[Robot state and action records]

┏━━

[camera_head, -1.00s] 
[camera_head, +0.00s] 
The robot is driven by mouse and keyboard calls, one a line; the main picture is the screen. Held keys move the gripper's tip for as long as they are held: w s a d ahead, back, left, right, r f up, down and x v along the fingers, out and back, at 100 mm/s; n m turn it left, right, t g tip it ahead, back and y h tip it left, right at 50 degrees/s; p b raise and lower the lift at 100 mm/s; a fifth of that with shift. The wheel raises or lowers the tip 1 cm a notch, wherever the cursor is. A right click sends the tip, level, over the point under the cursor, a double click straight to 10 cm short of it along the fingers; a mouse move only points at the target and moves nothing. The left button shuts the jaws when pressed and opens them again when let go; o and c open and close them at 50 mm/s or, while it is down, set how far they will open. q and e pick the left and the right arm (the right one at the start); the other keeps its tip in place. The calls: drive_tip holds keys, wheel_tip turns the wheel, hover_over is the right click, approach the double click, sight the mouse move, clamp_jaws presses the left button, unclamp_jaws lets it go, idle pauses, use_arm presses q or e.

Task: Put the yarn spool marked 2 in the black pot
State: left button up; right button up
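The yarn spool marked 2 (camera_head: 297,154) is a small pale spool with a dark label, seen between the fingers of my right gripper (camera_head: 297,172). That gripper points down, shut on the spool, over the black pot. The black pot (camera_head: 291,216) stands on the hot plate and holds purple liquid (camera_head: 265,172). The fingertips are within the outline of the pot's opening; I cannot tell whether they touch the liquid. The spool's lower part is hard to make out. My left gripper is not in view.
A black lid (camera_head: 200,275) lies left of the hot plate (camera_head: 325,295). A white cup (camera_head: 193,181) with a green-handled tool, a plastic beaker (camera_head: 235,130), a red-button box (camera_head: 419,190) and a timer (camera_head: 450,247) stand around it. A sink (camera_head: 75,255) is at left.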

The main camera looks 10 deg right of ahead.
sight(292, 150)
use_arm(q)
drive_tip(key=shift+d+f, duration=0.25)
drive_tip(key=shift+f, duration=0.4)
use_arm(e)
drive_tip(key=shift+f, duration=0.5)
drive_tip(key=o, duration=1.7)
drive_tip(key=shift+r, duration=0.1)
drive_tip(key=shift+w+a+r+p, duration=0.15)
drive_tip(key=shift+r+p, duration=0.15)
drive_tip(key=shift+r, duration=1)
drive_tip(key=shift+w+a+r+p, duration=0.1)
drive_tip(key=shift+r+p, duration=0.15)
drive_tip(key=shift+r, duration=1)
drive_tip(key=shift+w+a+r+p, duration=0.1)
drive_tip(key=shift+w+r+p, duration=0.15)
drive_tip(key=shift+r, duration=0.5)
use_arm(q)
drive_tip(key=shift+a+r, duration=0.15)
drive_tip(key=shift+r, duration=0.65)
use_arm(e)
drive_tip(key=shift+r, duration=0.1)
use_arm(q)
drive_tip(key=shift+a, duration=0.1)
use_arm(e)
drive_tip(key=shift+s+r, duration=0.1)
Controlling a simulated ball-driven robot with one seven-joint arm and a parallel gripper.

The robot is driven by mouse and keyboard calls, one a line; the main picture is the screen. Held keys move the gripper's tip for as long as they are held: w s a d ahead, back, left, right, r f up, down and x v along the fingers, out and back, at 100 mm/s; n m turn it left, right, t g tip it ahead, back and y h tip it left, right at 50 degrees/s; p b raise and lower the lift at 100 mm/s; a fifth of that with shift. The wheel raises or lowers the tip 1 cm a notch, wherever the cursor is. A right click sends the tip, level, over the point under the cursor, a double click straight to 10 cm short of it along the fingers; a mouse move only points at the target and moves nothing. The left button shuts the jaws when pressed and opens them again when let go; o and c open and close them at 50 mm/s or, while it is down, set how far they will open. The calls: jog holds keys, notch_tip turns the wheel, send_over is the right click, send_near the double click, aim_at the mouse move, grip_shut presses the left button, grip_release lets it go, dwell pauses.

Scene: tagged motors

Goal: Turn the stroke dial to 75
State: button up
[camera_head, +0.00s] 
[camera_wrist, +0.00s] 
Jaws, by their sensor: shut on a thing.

┗━━

Look back at the entries above. Retype the line with "The main camera looks 10 deg right of ahead.", the line with "Controlling a simulated", and all lines in between.

→ **Response to the exercise**:
The main camera looks 10 deg right of ahead.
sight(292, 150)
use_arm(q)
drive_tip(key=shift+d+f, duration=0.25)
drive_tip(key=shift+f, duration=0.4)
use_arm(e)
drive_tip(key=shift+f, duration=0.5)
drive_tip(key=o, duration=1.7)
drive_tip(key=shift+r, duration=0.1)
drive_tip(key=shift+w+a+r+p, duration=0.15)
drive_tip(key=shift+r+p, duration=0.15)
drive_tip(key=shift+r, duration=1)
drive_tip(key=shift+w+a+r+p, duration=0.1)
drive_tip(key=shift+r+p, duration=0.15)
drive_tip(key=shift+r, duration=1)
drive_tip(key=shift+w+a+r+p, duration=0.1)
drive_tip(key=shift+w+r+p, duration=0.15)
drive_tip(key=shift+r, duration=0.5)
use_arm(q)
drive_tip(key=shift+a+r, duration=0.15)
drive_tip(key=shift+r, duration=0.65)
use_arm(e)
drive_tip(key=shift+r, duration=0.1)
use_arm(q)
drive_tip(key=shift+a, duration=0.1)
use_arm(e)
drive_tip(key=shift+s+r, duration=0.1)
Controlling a simulated ball-driven robot with one seven-joint arm and a parallel gripper.

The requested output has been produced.